Start at the line that contains "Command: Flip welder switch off", stop at the line that contains "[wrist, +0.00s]", and repeat every line in that span, those two included, with no pictures.

__DATA LISTING__.
==========

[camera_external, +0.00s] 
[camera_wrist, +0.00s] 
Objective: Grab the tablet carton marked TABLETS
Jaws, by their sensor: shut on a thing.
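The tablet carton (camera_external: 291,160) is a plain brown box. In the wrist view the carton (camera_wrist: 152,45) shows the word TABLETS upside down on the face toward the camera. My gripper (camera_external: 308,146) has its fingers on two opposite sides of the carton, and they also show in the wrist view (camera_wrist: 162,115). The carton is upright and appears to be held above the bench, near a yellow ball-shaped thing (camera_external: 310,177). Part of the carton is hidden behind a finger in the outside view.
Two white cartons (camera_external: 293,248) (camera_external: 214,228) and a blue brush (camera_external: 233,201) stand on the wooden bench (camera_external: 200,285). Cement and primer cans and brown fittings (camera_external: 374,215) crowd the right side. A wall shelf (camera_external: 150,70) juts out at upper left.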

==========

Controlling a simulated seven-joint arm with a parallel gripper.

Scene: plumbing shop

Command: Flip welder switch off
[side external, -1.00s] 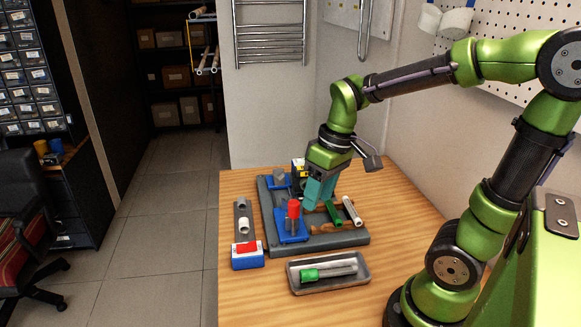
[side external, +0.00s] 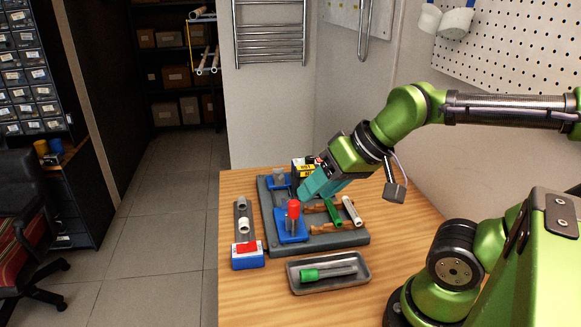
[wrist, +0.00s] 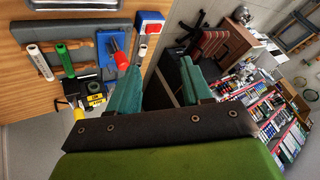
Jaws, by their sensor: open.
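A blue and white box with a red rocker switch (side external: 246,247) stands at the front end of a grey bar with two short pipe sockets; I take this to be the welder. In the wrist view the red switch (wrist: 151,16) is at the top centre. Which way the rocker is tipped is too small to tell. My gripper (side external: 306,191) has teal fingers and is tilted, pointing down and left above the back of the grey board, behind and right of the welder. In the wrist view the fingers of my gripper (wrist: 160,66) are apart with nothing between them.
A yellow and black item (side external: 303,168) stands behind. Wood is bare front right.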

==========

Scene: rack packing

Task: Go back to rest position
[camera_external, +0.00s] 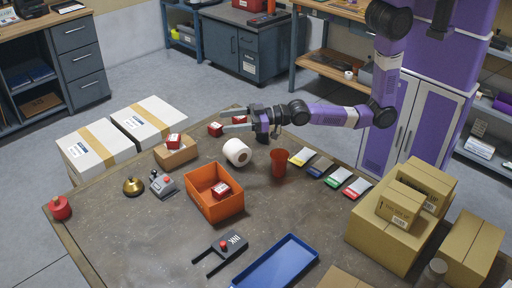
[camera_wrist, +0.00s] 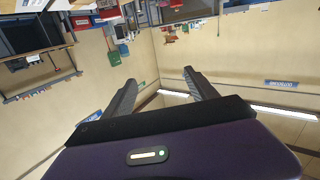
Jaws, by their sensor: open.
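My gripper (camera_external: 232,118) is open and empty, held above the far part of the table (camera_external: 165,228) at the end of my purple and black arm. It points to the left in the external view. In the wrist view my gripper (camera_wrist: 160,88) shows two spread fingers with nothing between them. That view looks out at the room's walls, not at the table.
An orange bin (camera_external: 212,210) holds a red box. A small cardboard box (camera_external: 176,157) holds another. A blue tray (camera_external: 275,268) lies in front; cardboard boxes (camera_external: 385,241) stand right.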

==========

__FULL ANSWER__.
Command: Flip welder switch off
[side external, -1.00s] 
[side external, +0.00s] 
[wrist, +0.00s] 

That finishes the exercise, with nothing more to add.